**Supplied material:**
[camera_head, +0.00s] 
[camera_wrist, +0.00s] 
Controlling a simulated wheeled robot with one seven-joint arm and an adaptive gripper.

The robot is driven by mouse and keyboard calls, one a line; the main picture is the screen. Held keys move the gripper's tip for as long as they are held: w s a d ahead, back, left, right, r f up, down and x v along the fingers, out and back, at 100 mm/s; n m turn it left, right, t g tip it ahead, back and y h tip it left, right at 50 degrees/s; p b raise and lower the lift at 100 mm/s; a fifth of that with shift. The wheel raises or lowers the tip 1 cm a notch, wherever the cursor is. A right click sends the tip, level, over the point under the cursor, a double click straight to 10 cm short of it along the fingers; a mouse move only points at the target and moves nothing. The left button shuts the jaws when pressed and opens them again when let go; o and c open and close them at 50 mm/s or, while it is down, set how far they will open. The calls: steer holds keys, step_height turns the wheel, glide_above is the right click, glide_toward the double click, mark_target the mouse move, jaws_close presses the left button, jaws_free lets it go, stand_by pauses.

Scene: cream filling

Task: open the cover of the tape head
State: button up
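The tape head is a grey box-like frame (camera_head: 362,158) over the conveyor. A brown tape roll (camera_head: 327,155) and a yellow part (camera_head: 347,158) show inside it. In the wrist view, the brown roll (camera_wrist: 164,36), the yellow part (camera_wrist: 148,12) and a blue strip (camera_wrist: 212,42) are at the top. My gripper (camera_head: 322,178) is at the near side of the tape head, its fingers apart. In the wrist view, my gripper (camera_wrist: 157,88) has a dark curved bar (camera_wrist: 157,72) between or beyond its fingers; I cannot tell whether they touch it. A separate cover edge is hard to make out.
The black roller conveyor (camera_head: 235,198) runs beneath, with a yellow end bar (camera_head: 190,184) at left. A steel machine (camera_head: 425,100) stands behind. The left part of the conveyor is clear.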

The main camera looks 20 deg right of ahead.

---

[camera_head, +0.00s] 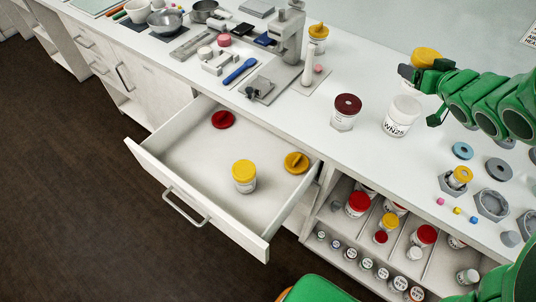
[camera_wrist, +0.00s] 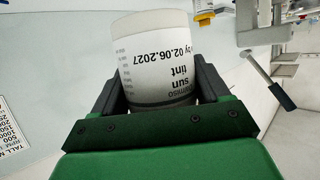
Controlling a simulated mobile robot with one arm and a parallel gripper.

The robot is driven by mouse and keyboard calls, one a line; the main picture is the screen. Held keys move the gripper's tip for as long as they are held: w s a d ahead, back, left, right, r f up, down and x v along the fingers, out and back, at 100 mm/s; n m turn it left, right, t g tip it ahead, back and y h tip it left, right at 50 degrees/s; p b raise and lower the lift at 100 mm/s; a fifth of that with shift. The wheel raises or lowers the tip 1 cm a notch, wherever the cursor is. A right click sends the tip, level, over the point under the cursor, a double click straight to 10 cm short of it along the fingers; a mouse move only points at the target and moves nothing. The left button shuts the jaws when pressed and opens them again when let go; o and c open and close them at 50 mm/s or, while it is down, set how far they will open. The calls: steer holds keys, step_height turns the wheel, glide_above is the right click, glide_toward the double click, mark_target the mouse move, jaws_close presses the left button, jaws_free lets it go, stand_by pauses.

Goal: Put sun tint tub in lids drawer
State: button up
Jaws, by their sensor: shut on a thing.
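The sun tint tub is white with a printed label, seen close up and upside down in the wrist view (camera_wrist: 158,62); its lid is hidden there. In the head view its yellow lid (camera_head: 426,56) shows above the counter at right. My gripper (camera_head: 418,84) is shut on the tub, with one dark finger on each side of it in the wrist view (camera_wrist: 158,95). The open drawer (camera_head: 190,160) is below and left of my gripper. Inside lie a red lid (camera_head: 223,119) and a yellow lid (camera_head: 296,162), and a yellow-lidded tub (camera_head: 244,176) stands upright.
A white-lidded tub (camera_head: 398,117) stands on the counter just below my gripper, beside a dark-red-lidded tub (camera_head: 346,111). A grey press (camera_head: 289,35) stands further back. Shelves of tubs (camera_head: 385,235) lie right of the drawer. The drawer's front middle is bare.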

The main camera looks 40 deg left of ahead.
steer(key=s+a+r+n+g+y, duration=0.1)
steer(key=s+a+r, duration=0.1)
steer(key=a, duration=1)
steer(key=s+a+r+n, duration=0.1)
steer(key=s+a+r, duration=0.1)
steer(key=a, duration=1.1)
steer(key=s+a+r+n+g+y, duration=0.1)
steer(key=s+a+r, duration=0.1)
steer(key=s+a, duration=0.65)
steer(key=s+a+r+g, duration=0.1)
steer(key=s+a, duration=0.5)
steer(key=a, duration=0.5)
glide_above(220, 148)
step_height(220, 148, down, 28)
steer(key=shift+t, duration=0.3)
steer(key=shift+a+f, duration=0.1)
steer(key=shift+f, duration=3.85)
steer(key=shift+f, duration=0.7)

--

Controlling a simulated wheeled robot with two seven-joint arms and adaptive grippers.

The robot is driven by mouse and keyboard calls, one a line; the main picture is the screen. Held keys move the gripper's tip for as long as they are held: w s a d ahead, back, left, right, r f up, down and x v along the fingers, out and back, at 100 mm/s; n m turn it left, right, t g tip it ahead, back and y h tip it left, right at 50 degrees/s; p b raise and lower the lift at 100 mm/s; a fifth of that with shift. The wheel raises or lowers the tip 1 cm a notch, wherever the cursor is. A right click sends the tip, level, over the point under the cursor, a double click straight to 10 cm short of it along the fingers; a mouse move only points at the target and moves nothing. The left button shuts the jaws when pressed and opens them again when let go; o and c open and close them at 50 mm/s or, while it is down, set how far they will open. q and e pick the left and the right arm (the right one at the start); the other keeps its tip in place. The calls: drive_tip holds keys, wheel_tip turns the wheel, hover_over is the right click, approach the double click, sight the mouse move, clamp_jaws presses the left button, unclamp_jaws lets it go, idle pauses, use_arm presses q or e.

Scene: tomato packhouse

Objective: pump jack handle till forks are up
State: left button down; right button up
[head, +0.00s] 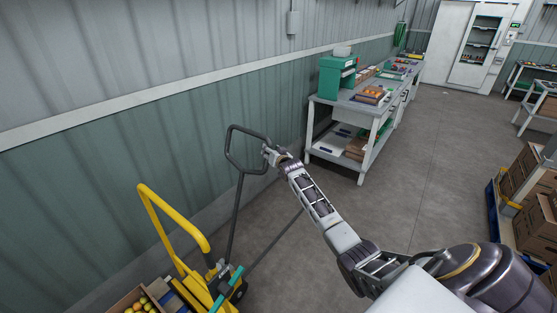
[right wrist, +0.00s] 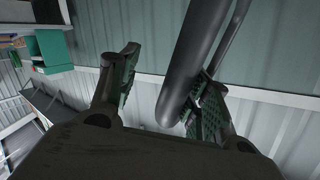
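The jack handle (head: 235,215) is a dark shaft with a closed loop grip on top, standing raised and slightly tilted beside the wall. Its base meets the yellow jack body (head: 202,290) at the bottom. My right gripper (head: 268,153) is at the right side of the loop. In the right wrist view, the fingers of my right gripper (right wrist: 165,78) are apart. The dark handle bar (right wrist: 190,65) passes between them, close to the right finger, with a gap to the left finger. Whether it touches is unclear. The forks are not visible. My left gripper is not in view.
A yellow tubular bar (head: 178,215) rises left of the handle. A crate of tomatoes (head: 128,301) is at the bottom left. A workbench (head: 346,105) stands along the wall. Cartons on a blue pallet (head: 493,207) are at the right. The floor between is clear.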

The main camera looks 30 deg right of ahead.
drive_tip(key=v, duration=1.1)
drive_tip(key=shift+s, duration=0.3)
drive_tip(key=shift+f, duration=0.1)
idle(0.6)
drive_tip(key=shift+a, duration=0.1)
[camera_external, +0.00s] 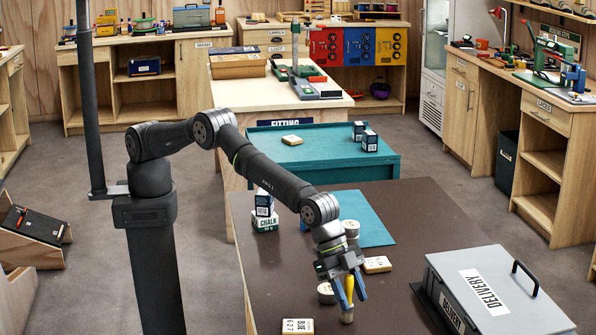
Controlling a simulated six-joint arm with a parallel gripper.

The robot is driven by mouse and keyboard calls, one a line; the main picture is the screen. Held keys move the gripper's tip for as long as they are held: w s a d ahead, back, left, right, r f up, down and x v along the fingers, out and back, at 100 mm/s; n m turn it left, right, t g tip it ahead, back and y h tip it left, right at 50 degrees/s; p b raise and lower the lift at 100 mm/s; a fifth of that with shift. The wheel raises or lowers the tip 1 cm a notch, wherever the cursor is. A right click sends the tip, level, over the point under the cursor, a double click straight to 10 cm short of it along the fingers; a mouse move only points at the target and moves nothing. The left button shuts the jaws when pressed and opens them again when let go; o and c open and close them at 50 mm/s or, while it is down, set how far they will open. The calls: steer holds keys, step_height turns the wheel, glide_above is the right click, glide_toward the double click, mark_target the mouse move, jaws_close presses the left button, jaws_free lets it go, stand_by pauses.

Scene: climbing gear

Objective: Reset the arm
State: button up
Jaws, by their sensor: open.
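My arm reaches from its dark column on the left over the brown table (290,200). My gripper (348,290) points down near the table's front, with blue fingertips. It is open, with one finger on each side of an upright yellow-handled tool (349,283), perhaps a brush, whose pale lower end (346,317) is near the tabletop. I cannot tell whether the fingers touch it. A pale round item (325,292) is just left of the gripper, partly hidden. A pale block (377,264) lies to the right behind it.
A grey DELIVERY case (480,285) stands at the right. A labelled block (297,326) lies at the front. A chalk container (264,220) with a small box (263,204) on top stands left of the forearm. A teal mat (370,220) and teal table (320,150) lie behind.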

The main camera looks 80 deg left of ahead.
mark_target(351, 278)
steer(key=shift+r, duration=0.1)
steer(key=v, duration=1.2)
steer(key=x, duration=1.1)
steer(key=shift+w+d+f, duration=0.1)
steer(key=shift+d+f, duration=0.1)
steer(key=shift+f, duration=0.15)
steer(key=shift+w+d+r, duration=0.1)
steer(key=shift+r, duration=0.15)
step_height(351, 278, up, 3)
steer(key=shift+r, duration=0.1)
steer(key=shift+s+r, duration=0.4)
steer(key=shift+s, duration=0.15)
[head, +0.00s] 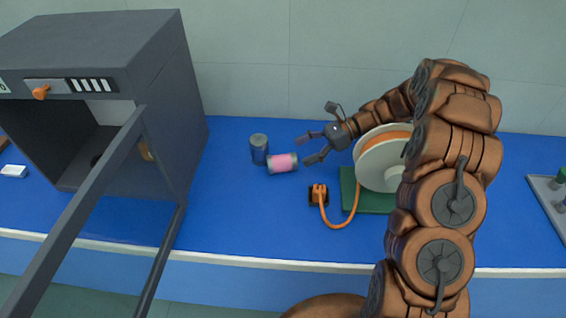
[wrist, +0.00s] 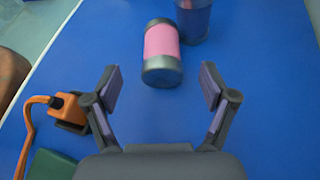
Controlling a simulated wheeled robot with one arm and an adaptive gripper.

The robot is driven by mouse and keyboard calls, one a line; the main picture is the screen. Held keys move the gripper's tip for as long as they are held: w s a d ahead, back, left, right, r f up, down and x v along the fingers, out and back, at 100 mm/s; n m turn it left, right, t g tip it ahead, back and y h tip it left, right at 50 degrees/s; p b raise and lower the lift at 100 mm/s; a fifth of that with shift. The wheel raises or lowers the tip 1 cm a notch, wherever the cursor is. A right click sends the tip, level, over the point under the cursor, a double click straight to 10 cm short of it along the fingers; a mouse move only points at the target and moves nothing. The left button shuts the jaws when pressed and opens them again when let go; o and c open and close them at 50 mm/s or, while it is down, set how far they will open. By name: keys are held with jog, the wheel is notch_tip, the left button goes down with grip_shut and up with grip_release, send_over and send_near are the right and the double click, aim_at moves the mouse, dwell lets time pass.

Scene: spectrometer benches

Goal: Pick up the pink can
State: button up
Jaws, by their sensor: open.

**Task:**
In the records above, locate every line with the string "Scene" and copy it.

**Exercise answer:**
Scene: cream filling
Scene: tomato packhouse
Scene: climbing gear
Scene: spectrometer benches

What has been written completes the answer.